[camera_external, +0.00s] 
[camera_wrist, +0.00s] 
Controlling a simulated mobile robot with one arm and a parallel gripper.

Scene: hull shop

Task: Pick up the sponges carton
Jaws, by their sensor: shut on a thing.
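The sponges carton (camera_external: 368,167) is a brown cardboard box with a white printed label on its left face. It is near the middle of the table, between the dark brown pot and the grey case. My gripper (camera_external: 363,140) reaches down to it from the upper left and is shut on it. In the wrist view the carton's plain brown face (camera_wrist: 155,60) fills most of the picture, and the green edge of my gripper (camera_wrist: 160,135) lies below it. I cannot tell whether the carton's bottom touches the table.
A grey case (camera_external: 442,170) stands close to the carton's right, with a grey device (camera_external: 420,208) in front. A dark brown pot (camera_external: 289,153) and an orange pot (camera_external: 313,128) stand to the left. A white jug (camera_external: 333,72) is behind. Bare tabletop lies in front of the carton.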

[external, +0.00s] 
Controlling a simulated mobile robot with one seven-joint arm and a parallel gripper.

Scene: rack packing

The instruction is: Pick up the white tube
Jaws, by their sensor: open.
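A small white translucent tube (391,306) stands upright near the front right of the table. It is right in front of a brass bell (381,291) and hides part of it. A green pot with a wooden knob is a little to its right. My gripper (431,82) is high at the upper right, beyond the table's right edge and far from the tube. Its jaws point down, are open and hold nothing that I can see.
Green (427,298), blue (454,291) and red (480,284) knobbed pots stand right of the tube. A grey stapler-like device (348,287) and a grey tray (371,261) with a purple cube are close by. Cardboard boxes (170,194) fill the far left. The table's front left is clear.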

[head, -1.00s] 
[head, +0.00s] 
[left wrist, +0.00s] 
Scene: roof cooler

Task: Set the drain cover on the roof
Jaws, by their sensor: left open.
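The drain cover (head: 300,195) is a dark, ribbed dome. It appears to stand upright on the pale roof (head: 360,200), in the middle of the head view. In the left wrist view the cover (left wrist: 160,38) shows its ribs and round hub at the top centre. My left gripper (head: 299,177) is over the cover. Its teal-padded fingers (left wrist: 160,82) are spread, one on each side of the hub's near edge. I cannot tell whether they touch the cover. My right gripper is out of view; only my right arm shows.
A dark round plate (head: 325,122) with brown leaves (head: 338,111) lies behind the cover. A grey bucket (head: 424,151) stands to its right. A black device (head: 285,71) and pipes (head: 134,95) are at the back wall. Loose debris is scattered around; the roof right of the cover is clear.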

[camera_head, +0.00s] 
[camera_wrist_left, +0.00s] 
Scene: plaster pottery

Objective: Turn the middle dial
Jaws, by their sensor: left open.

· · ·

§ STATED TASK
Look through the entries above and list every line containing "mobile".

§ IN RESPONSE
Controlling a simulated mobile robot with one arm and a parallel gripper.
Controlling a simulated mobile robot with one seven-joint arm and a parallel gripper.

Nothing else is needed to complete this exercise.